In opposition to defendant's initial showing that the time in which to commence this action to recover a debt owed on a promissory note has expired, plaintiffs raised an issue of fact as to whether a Separation and Distribution Agreement (SDA) executed by nonparties Gigi Jordan and Raymond A. Mirra, Jr. — plaintiffs' and defendant's agents, respectively — acknowledged the debt and defendant's obligation to pay it within the meaning of General Obligations Law § 17-101 (see generally Renk v Renk, 188 AD3d 502 [1st Dept 2020]; Zarintash v Kopple, 234 AD2d 105 [1st Dept 1996]). The SDA provides, in pertinent part, that defendant "agrees to make full payment and satisfaction [of] all of the outstanding indebtedness plus accrued interest" that it owes plaintiffs, and one of the schedules annexed to the SDA includes the amount owed by defendant to plaintiffs on a note, as well as accrued interest on that amount. Although the SDA does not specify that the scheduled note is the note at issue in this action and the amounts listed in the schedule annexed to the SDA differ from those asserted in the complaint, plaintiffs allege that the scheduled note identified in the SDA refers to the note at issue here. On this motion to dismiss, we must accept the factual allegations in the complaint as true, accord plaintiffs the benefit of every favorable inference, and accept as true plaintiffs' submissions in opposition to the motion (Hakim v Hakim, 99 AD3d 498, 501 [1st Dept 2012]).
Moreover, even though the amount listed in the scheduled note annexed to the SDA differs from that asserted in the complaint, there is no requirement that an acknowledgement of a debt pursuant to General Obligations Law § 17-101 leave no room for doubt as to the nature and quantum of the debt to be acknowledged. Instead, an acknowledgement of a debt need only "recognize an existing debt and . . . contain nothing inconsistent with an intention on the part of the debtor to pay it" (Lew Morris Demolition Co. v Board of Educ. of City of N.Y., 40 NY2d 516, 521 [1976] [emphasis added]; see Banco do Brasil v State of Antigua & Barbuda, 268 AD2d 75, 77 [1st Dept 2000]; see also Maidman Family Parking L.P. v Wallace Indus., Inc., 115 AD3d 1162, 1165 [3d Dept 2016]; Knoll v Datek Sec. Corp., 2 AD3d 594, 595 [2d Dept 2003]). Here, plaintiffs have raised an issue of fact as to whether the SDA recognized defendant's existing debt, and was not inconsistent with defendant's intent to pay it.

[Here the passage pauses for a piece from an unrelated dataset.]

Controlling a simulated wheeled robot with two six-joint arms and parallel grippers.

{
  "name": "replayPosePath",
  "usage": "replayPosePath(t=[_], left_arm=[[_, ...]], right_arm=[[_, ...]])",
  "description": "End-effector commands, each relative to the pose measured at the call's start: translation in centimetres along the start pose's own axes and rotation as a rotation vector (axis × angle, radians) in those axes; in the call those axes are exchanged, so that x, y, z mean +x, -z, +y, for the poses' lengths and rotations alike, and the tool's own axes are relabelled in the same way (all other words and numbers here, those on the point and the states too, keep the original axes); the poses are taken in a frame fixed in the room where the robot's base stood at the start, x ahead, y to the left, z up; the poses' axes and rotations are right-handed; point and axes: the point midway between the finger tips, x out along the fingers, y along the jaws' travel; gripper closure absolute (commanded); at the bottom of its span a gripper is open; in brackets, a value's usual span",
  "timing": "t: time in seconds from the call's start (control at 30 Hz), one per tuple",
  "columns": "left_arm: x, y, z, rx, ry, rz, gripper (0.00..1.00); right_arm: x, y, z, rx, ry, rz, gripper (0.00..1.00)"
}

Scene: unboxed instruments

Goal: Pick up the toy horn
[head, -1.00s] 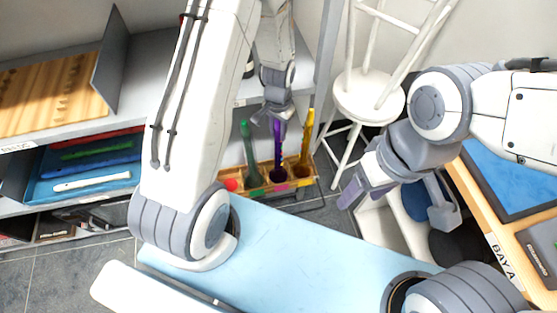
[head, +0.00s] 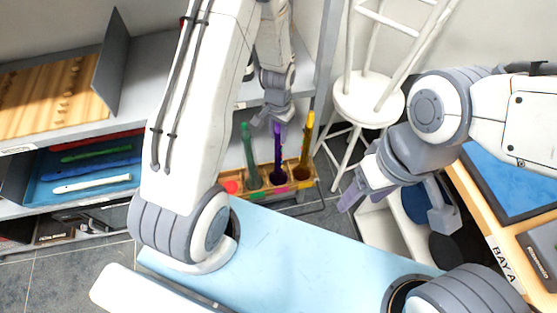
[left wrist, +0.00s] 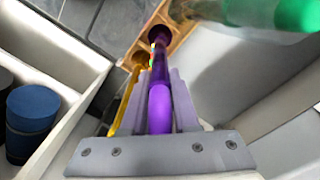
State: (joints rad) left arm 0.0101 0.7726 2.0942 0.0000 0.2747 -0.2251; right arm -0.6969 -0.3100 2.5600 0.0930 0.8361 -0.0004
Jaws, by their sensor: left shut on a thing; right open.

Further, defendant failed to demonstrate as a matter of law that it was released from plaintiffs' claim in this action by virtue of a mutual general release executed by Jordan and Mirra when they entered into the SDA. The release states , among other things, that the "Jordan Releasing Parties" release the "Mirra Released Parties" (i.e., Jordan and Mirra and their respective affiliates) from any claims that may have existed at any time on or before the date of the release. However, the release contains a carveout provision in the same paragraph that states, in pertinent part, "Notwithstanding anything herein to the contrary, Jordan is not releasing hereby Mirra from Claims that arise under the express terms and conditions of, and specified in, the [SDA]."

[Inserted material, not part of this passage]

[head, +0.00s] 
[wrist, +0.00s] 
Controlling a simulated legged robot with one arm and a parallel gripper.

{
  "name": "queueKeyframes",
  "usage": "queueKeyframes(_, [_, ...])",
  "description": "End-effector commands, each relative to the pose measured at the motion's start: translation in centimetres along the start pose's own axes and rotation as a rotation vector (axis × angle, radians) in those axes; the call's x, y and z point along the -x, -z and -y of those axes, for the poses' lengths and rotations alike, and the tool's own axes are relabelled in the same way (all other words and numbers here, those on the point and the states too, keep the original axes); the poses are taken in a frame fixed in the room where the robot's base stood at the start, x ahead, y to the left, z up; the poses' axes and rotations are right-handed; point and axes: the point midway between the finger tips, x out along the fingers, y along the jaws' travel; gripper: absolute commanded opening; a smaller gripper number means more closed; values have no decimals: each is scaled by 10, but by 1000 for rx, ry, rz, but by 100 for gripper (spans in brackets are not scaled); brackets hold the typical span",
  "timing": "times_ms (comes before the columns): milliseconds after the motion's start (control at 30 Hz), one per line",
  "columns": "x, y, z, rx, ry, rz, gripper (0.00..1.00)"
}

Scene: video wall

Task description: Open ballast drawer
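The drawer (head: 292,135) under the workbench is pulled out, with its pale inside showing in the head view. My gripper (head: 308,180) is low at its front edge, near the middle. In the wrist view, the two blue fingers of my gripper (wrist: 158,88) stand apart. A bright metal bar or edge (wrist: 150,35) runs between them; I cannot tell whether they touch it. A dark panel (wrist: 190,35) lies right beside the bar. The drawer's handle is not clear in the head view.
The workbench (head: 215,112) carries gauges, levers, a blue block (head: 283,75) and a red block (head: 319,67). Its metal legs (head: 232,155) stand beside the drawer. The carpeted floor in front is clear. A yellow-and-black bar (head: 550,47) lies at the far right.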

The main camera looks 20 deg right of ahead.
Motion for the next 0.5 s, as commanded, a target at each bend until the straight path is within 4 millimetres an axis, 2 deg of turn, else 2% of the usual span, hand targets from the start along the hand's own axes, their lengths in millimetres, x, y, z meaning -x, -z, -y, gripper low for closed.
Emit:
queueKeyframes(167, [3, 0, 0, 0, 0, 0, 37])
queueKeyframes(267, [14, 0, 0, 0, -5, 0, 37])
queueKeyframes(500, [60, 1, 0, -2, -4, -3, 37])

The parties agree that Delaware law controls the interpretation of the release in this action. Under Delaware Law, the release's carveout provision is ambiguous, i.e., "reasonably or fairly susceptible of different interpretations" (Sanders v Wang, 1999 WL 1044880, *6, 1999 Del Ch LEXIS 203, *19 [Nov. 8, 1999, No. 16640] [internal quotation marks omitted], quoted in Feldman v National Westminster Bank, 303 AD2d 271, 271 [1st Dept 2003], lv denied 100 NY2d 505 [2003]). The release's carveout provision may reasonably be understood to exclude release of a claim, like the scheduled note, that was "specified in the [SDA]." Read literally, as defendant urges, the release would exclude all claims except those held by Jordan personally, however, excluding those claims would render much of the SDA meaningless or illusory (see Estate of Osborn v Kemp, 991 A2d 1153, 1159 [Del 2010]). Accordingly, defendant failed to establish as a matter of law that the action should be dismissed on the basis of the release.
THIS CONSTITUTES THE DECISION AND ORDER OF THE SUPREME COURT, APPELLATE DIVISION, FIRST DEPARTMENT.